In other words, I'd like to prove that, given the set $\{1,2,...,30\}$, if we designate a $10$-element subset whose sum is 155 (for example $\{1,2,3,4,5,26,27,28,29,30\}$), then the remaining 20 elements can always be split into two 10-element subsets whose sums are equal (in our example, $\{6,8,10,12,14,17,19,21,23,25\}$ and $\{7,9,11,13,15,16,18,20,22,24\}$).
So far all I have is that the sum $1+2+...+30 = 465 = 3\cdot 155$, so all three subsets in the problem will have a sum of $155$. After that, I can't think of anything. Could someone please give me a hint to push me in the right direction? It doesn't seem like a very complicated problem, so that would be more than enough.
So first pair up the numbers as $r, 31-r$ and note that any such pair can replace any other without changing the sum of a subset.
You are given a set of ten elements adding to $155$. Consider constructing a second set as made up of elements $31-r$ where $r$ is in the first set.
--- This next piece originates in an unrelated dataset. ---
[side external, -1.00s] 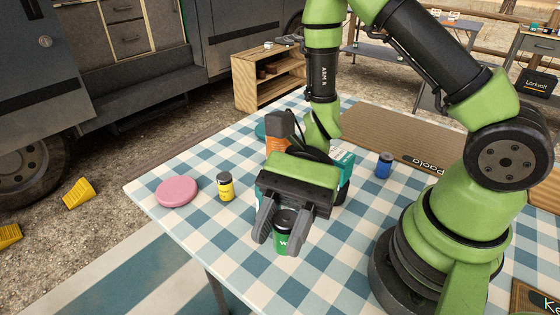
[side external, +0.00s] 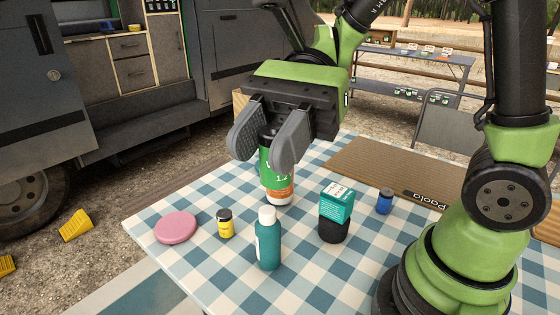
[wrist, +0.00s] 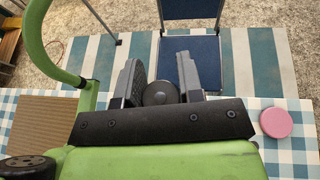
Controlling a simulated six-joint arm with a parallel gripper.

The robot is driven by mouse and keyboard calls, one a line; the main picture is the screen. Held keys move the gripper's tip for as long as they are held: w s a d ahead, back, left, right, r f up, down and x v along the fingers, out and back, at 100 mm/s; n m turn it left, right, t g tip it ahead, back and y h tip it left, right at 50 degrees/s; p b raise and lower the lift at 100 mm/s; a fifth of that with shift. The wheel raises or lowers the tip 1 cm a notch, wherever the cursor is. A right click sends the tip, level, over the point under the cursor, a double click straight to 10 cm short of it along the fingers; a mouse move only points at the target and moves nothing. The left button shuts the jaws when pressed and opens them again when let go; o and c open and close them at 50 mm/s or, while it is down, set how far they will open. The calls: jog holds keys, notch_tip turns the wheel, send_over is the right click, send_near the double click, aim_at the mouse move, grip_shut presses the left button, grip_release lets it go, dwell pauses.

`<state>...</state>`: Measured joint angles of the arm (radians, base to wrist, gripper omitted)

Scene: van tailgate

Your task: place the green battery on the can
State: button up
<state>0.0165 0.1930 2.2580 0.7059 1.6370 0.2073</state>
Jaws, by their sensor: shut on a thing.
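The green battery (side external: 276,157), with a dark top and white lettering, is upright between the two grey fingers of my gripper (side external: 268,145) in the side external view. In the wrist view its dark round top (wrist: 160,93) shows between the fingers. My gripper is shut on it, well above the table's front part. Directly below the battery in the picture is a white and orange object (side external: 278,189), seemingly the can, standing on the cloth. Its upper part is hidden by the battery and fingers. I cannot tell whether the two touch.
On the checked table stand a teal bottle (side external: 268,242) in front, a teal and black box-like item (side external: 335,212), a yellow jar (side external: 225,223), a blue jar (side external: 384,201) and a pink disc (side external: 176,227). A brown mat (side external: 385,172) lies behind.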

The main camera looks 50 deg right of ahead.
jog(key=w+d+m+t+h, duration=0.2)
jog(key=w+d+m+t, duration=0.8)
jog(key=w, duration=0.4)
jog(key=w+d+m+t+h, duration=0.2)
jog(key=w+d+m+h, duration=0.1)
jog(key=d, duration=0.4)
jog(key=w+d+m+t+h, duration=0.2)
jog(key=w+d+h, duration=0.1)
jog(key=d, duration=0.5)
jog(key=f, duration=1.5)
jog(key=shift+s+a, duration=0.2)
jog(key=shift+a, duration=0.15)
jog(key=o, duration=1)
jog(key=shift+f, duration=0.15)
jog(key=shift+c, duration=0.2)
The sum of elements in both is then $310=2\times 155$, but there may be elements in the second set which are also in the first. Show that you can use the properties of pairs (and that there are enough pairs) to eliminate duplicates from the second set without changing its sum. The remaining elements form the third set, will have the right sum (and will, by this method, consist of five pairs).
Have deleted full answer because you wanted a hint.